Case study

Higher digital forensic officer — Michaela Bradshaw

After initially considering a career as an IT teacher, Michaela instead decided to pursue digital forensics. Discover her top tips for choosing a Masters and embarking on a career in this field

How did you get your job in forensics?

Using sites such as Forensic Focus, I came across a position at West Midlands Police working in the digital forensics department and successfully secured the position.

What are your main work activities?

A typical working day usually involves gathering and analysing data from computer devices that have been seized by the police in relation to criminal investigations. These investigations can relate to offences of varying severity and complexity, so I have also needed to gain a broad understanding of criminal law and the criminal justice process.

I am frequently involved in attending scenes, so I can be present at the point of seizure and involved in assisting the search teams with seizing items in the right manner to maximise opportunities for gathering evidence. This may also involve examining devices in situ.

Whether examining devices in the lab or out on location, I'm required to dynamically risk assess situations and opportunities for gathering evidence - prioritising the most likely sources of evidence and fast-tracking information to the investigation teams.

The reports I produce go on to form part of the investigation file that goes to court, meaning that I could be requested to attend court to explain my findings.

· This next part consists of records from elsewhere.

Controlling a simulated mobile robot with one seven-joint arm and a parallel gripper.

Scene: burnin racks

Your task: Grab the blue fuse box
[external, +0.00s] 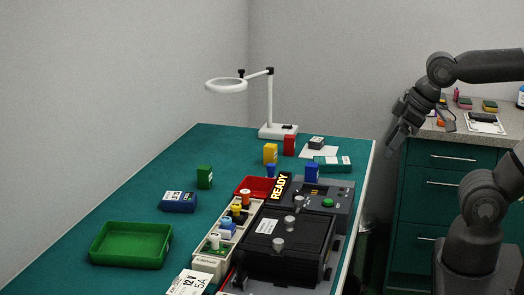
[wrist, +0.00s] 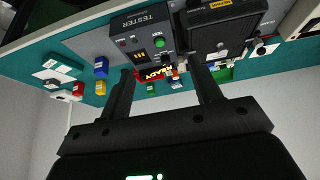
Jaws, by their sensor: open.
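A blue box (external: 311,173) stands upright at the back edge of the grey tester, on the right side of the table. It shows also in the wrist view (wrist: 101,66), left of the tester, where the scene appears upside down. A darker blue carton (external: 178,201) with a white label lies flat on the left of the table. I cannot tell from labels which is the fuse box. My gripper (external: 393,149) hangs right of the table, well apart from both. In the wrist view my gripper (wrist: 162,72) is open, with nothing between its fingers.
Green (external: 204,177), yellow (external: 270,153) and red (external: 289,145) boxes stand on the table. A white magnifier lamp (external: 270,105) rises at the back. A green tray (external: 130,245), a loaded rack (external: 209,262) and a black fixture (external: 285,245) fill the front. Drawers (external: 443,200) stand at right.

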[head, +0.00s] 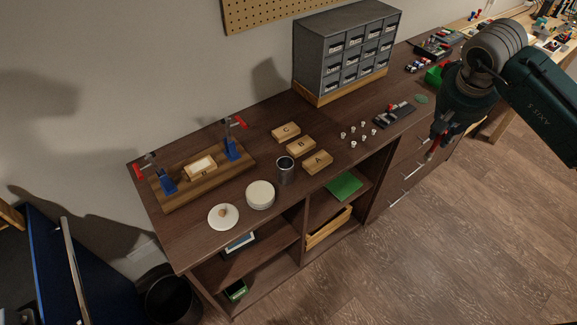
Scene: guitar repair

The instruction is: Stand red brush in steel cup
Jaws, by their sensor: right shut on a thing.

What do you enjoy most about the job?

I most enjoy the job satisfaction I get from contributing to and aiding the investigation and judicial process. The dynamic nature of the industry means I'm able to see and be part of the evolution of the technological era and get the opportunity to learn about new techniques and technologies.

What are the challenges?

The pace at which technology is evolving means that we are regularly seeing new technology being introduced into society, such as drones. Because of this, individuals and groups of individuals are utilising these new ideas for the purpose of crime. Within my job, the need to study and understand how these new technologies work and implement methods to enable evidence to be recovered is paramount.

Due to the nature of my job, I can face stressful situations, content and pressures on a daily basis. The important thing is to be aware and put in place a mechanism to help you deal with stress, such as utilising the services offered by your employer.

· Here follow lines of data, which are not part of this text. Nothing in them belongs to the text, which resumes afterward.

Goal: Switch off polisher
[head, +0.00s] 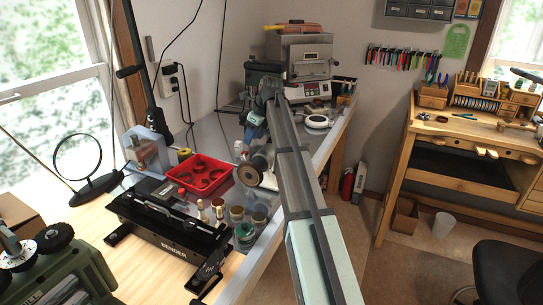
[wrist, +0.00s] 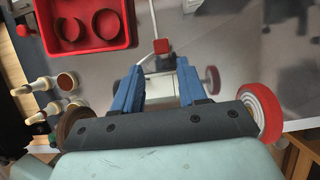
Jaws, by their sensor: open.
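In the wrist view a red-and-white wheel (wrist: 262,110) is at the right and a brown wheel (wrist: 72,122) at the left, with my gripper's dark palm covering what lies between. My gripper (wrist: 158,72) has blue fingers, open and apart, with nothing held. Between and beyond the fingertips are a pale-edged grey form and a small red block (wrist: 162,46); I cannot tell whether this is the switch or a reflection.
A red tray (head: 205,176) with dark rings stands left of the polisher, also in the wrist view (wrist: 120,42). Small pots and bottles (head: 237,213) stand in front of it. A black Reinder-like labelled machine (head: 165,235) is nearer. A kiln (head: 305,60) is at the back.

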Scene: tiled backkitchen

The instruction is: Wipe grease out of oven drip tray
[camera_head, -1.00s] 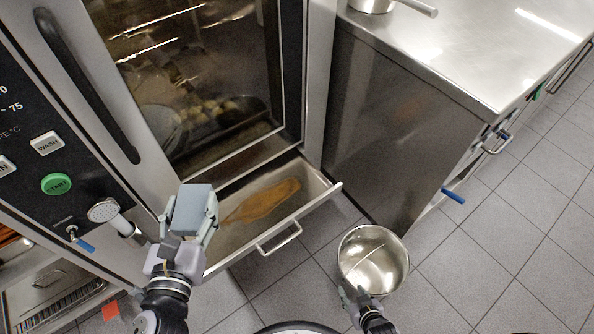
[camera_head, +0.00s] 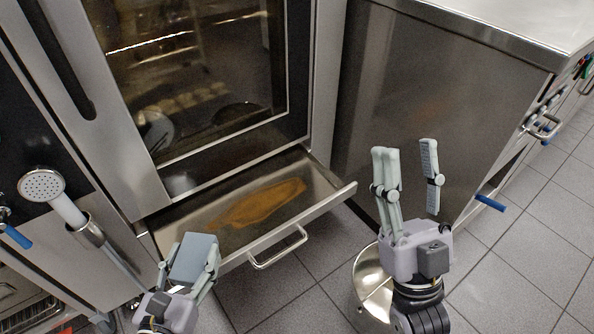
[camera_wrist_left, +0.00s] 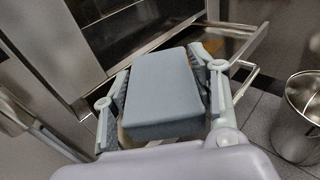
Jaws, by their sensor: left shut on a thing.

How relevant are your degrees to the role?

My role is directly related to both my undergraduate and postgraduate degrees and this has enabled me to apply specialised knowledge and skills to deliver a high standard of work to clients.

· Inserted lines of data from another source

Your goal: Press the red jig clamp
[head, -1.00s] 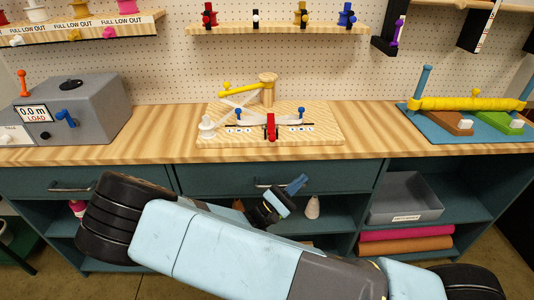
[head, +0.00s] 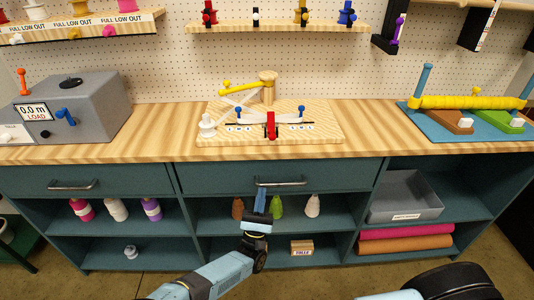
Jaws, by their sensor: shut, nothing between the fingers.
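The red jig clamp (head: 271,126) stands upright at the front middle of the wooden jig board (head: 325,128) on the bench. White curved parts and two blue knobs sit on either side of it. My gripper (head: 261,196) is shut and empty. It points up in front of the middle shelf opening, below the bench top and apart from the clamp. Nothing hides the clamp in the head view.
A drawer handle (head: 280,182) sits just above my gripper. The bench edge lies between it and the jig. A grey load machine (head: 85,105) stands left, a blue board with a yellow roller (head: 465,103) right. Bare bench top (head: 370,125) flanks the jig.

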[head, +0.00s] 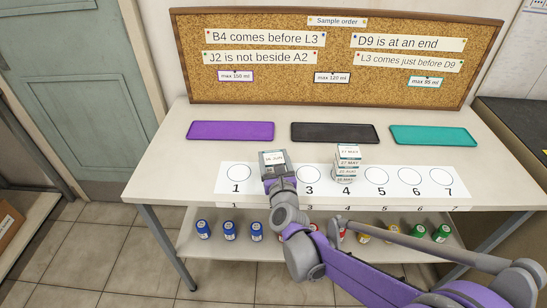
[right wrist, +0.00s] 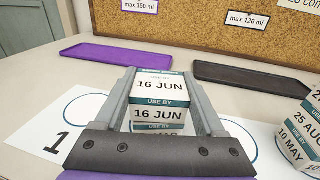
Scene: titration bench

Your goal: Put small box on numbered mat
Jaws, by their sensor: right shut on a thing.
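The small box (head: 272,158), white with a teal "USE BY 16 JUN" label, is between the fingers of my right gripper (head: 276,172). In the right wrist view the box (right wrist: 160,85) is gripped on both sides. Part of another labelled box (right wrist: 158,128) shows directly under it; whether they touch I cannot tell. The white numbered mat (head: 328,187) runs along the front of the table. The gripper is over the position between 1 and 3, hiding that circle. Several similar boxes (head: 346,165) stand stacked at number 4. My left gripper is not in view.
Purple (head: 231,131), black (head: 334,133) and teal (head: 433,135) trays lie behind the mat. A corkboard (head: 335,55) with order clues stands at the back. Circles 1, 3, 5, 6 and 7 look empty. Capped bottles (head: 229,231) stand on the lower shelf.

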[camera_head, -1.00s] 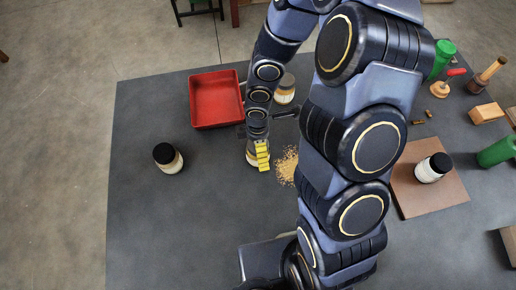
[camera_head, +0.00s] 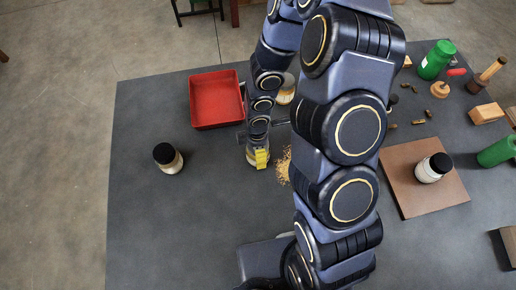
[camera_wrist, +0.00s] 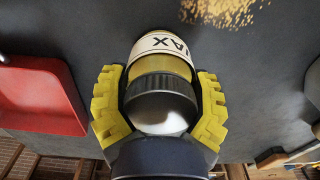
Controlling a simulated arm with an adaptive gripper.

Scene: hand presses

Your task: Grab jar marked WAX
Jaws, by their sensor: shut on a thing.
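The jar marked WAX (camera_wrist: 160,71) has a black lid, an amber band and a white label; the letters "AX" show clearly, and the rest is turned out of sight. My gripper (camera_wrist: 158,88) has its yellow pads on both sides of the jar and is shut on it. In the head view my gripper (camera_head: 261,159) is at the middle of the table, and the jar's pale lower part (camera_head: 251,157) shows beside the pad. My arm hides most of the jar there. I cannot tell whether its base touches the table.
A red tray (camera_head: 193,112) lies just behind and left. Spilled grains (camera_head: 283,170) lie right of the jar. Other black-lidded jars stand at left (camera_head: 168,158) and on a brown board at right (camera_head: 433,168); another jar (camera_head: 285,91) is behind. The front left table is clear.

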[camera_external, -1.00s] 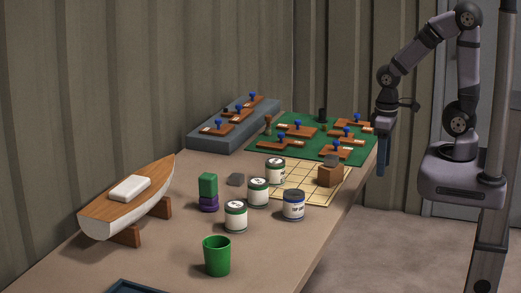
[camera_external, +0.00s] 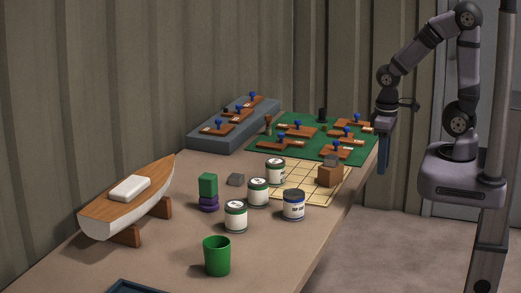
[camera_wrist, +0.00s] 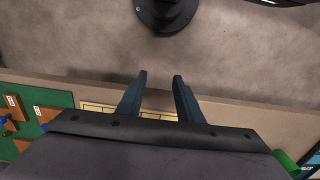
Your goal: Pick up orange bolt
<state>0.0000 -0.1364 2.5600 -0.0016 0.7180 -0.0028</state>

How has your role developed?

I have only recently been promoted to my new role, so am keen to learn and develop within my current position.

Any tips for choosing a Masters?

  • Select a subject area that you are interested in and passionate about.
  • If you have a career plan, select a course that can give you the skills and knowledge required to be successful within your future role/career.
  • Research the faculty and staff who will potentially teach you. I was taught by lecturers with specialist knowledge and skills, who were also influential figures within the forensic industry.

Any words of advice for someone looking to get into this job?

This industry is competitive and continually evolving and may therefore seem daunting, but it's important to be brave and put yourself out there.

Stay up to date with new technology: research, read articles, maintain an interest in any newly-available technology in the marketplace and consider the forensic implications and value associated with these devices.

Work experience can be key in giving you the skills and experience required to apply and secure jobs. Speak to your university and approach companies about potential work experience and internship opportunities.